_TASK DIRECTIONS_
Starting at the line that contains "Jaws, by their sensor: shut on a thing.", reproduce each line exactly up to and including the line that contains "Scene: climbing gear". Reproduce nothing else.

## START AVAILABLE RECORDS

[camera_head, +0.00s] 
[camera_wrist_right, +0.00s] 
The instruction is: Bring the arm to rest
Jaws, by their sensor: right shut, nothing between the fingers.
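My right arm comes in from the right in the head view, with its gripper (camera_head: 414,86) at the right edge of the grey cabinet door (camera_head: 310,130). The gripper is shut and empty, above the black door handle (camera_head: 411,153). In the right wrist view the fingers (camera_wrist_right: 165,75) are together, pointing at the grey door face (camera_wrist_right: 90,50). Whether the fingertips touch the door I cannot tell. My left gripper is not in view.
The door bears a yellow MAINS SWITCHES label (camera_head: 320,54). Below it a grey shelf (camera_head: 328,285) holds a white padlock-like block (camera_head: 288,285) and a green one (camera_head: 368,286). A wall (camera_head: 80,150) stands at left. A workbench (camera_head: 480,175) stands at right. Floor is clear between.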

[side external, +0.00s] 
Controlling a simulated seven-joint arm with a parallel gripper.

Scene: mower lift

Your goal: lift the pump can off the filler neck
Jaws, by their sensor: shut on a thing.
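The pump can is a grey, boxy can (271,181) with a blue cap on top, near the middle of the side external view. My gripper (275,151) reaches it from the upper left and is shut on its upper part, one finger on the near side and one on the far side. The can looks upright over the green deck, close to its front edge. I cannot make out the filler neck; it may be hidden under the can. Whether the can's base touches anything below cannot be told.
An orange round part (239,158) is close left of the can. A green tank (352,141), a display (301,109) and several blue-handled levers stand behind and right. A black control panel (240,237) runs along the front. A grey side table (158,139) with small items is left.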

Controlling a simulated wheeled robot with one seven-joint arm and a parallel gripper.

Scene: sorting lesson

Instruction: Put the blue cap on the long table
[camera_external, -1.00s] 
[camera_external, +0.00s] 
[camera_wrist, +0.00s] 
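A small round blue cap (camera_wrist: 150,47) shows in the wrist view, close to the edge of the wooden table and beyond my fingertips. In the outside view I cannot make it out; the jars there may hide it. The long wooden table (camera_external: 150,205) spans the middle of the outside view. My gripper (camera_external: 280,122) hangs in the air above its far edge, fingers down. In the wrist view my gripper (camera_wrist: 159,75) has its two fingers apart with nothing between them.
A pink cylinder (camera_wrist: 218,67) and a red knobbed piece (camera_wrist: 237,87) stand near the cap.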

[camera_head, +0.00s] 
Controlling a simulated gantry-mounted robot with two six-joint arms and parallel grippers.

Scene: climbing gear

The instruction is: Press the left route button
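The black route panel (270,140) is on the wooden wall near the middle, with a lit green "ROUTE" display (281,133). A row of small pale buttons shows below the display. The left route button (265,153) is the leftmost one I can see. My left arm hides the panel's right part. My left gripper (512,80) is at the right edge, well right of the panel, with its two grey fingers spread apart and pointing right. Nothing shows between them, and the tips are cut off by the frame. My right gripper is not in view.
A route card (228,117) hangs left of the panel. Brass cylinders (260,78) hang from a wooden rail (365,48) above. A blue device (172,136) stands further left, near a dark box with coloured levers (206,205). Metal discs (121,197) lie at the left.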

## END AVAILABLE RECORDS

_EXERCISE RESPONSE_
Jaws, by their sensor: shut on a thing.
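The pump can is a grey, boxy can (271,181) with a blue cap on top, near the middle of the side external view. My gripper (275,151) reaches it from the upper left and is shut on its upper part, one finger on the near side and one on the far side. The can looks upright over the green deck, close to its front edge. I cannot make out the filler neck; it may be hidden under the can. Whether the can's base touches anything below cannot be told.
An orange round part (239,158) is close left of the can. A green tank (352,141), a display (301,109) and several blue-handled levers stand behind and right. A black control panel (240,237) runs along the front. A grey side table (158,139) with small items is left.

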Controlling a simulated wheeled robot with one seven-joint arm and a parallel gripper.

Scene: sorting lesson

Instruction: Put the blue cap on the long table
[camera_external, -1.00s] 
[camera_external, +0.00s] 
[camera_wrist, +0.00s] 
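A small round blue cap (camera_wrist: 150,47) shows in the wrist view, close to the edge of the wooden table and beyond my fingertips. In the outside view I cannot make it out; the jars there may hide it. The long wooden table (camera_external: 150,205) spans the middle of the outside view. My gripper (camera_external: 280,122) hangs in the air above its far edge, fingers down. In the wrist view my gripper (camera_wrist: 159,75) has its two fingers apart with nothing between them.
A pink cylinder (camera_wrist: 218,67) and a red knobbed piece (camera_wrist: 237,87) stand near the cap.

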[camera_head, +0.00s] 
Controlling a simulated gantry-mounted robot with two six-joint arms and parallel grippers.

Scene: climbing gear

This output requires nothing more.